Each line of the material must be repeated precisely, with the pictures left out.

## start COLLECTED MATERIAL

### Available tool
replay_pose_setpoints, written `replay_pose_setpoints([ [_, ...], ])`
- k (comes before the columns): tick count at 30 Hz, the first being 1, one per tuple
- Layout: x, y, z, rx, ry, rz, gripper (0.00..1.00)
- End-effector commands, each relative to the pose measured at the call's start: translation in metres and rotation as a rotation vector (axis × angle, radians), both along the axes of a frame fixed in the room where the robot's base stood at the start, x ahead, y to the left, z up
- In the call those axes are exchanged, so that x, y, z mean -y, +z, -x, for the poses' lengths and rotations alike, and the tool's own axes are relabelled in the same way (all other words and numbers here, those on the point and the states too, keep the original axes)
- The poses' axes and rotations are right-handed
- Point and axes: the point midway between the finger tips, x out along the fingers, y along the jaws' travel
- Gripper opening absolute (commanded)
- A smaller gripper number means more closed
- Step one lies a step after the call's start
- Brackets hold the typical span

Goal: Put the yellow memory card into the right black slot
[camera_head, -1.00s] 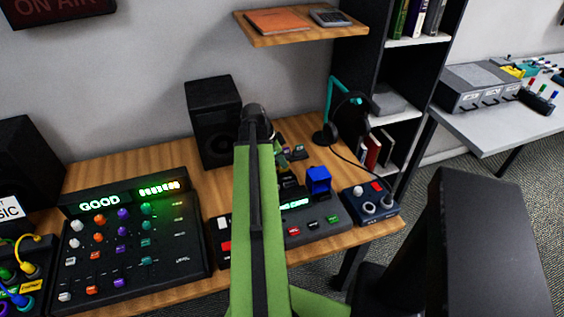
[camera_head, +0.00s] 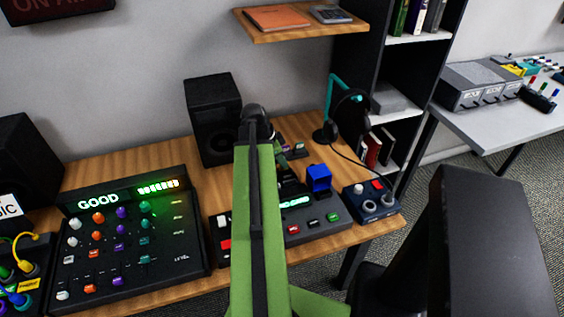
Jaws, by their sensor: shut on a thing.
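My green arm rises through the middle of the view and bends down behind itself. My gripper (camera_head: 290,185) shows only as a small dark part beside the arm, over the back of the black console. It is shut on something, but the arm hides what it holds. I cannot make out the yellow memory card. A blue block (camera_head: 318,178) stands at the back right of the console (camera_head: 322,231), which has a lit green display and coloured buttons. The black slots cannot be made out clearly. Small cards with purple and green parts (camera_head: 298,148) are on the desk behind.
A mixer panel (camera_head: 115,255) is at left and a speaker (camera_head: 212,120) at the back. A small knob box (camera_head: 372,205) is right of the console. A headphone stand (camera_head: 331,110) is behind it. A shelf (camera_head: 300,37) hangs above the desk.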

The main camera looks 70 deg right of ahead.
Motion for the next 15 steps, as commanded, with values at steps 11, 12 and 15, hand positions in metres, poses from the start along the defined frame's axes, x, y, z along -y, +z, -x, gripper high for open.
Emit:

## end COLLECTED MATERIAL

REPLY
### Available tool
replay_pose_setpoints, written `replay_pose_setpoints([ [_, ...], ])`
- k (comes before the columns): tick count at 30 Hz, the first being 1, one per tuple
- Layout: x, y, z, rx, ry, rz, gripper (0.00..1.00)
- End-effector commands, each relative to the pose measured at the call's start: translation in metres and rotation as a rotation vector (axis × angle, radians), both along the axes of a frame fixed in the room where the robot's base stood at the start, x ahead, y to the left, z up
- In the call those axes are exchanged, so that x, y, z mean -y, +z, -x, for the poses' lengths and rotations alike, and the tool's own axes are relabelled in the same way (all other words and numbers here, those on the point and the states too, keep the original axes)
- The poses' axes and rotations are right-handed
- Point and axes: the point midway between the finger tips, x out along the fingers, y along the jaws' travel
- Gripper opening absolute (commanded)
- A smaller gripper number means more closed
- Step one lies a step after the call's start
- Brackets hold the typical span

Goal: Put the yellow memory card into the right black slot
[camera_head, -1.00s] 
[camera_head, +0.00s] 
Jaws, by their sensor: shut on a thing.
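My green arm rises through the middle of the view and bends down behind itself. My gripper (camera_head: 290,185) shows only as a small dark part beside the arm, over the back of the black console. It is shut on something, but the arm hides what it holds. I cannot make out the yellow memory card. A blue block (camera_head: 318,178) stands at the back right of the console (camera_head: 322,231), which has a lit green display and coloured buttons. The black slots cannot be made out clearly. Small cards with purple and green parts (camera_head: 298,148) are on the desk behind.
A mixer panel (camera_head: 115,255) is at left and a speaker (camera_head: 212,120) at the back. A small knob box (camera_head: 372,205) is right of the console. A headphone stand (camera_head: 331,110) is behind it. A shelf (camera_head: 300,37) hangs above the desk.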

The main camera looks 70 deg right of ahead.
Motion for the next 15 steps, as commanded, with values at steps 11, 12 and 15, hand positions in metres, poses from the start along the defined frame's axes, x, y, z along -y, +z, -x, gripper high for open.
Emit:

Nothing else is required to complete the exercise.